### Written request
Copy each line of the material below that includes the string "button".

### Given material

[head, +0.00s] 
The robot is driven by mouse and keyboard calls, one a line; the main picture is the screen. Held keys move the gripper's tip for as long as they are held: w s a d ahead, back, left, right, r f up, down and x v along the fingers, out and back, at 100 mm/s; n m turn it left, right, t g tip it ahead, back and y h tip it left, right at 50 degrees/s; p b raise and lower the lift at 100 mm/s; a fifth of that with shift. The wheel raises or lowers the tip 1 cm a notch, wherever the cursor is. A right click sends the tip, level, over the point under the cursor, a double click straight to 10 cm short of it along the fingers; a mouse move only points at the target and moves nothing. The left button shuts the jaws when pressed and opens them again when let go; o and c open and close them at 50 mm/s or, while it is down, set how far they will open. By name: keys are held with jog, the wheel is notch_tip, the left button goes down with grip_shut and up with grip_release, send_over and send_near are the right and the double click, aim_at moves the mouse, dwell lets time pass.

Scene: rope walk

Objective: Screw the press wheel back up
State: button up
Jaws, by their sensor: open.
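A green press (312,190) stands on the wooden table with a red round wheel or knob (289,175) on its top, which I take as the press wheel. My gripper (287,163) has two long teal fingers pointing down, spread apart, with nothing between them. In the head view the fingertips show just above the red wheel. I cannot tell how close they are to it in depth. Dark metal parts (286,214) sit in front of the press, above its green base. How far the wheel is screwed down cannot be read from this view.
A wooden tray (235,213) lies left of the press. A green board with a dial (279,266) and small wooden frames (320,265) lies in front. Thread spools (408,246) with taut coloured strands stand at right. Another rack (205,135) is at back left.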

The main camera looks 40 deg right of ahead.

### Finished exercise
The robot is driven by mouse and keyboard calls, one a line; the main picture is the screen. Held keys move the gripper's tip for as long as they are held: w s a d ahead, back, left, right, r f up, down and x v along the fingers, out and back, at 100 mm/s; n m turn it left, right, t g tip it ahead, back and y h tip it left, right at 50 degrees/s; p b raise and lower the lift at 100 mm/s; a fifth of that with shift. The wheel raises or lowers the tip 1 cm a notch, wherever the cursor is. A right click sends the tip, level, over the point under the cursor, a double click straight to 10 cm short of it along the fingers; a mouse move only points at the target and moves nothing. The left button shuts the jaws when pressed and opens them again when let go; o and c open and close them at 50 mm/s or, while it is down, set how far they will open. By name: keys are held with jog, the wheel is notch_tip, the left button goes down with grip_shut and up with grip_release, send_over and send_near are the right and the double click, aim_at moves the mouse, dwell lets time pass.
State: button up

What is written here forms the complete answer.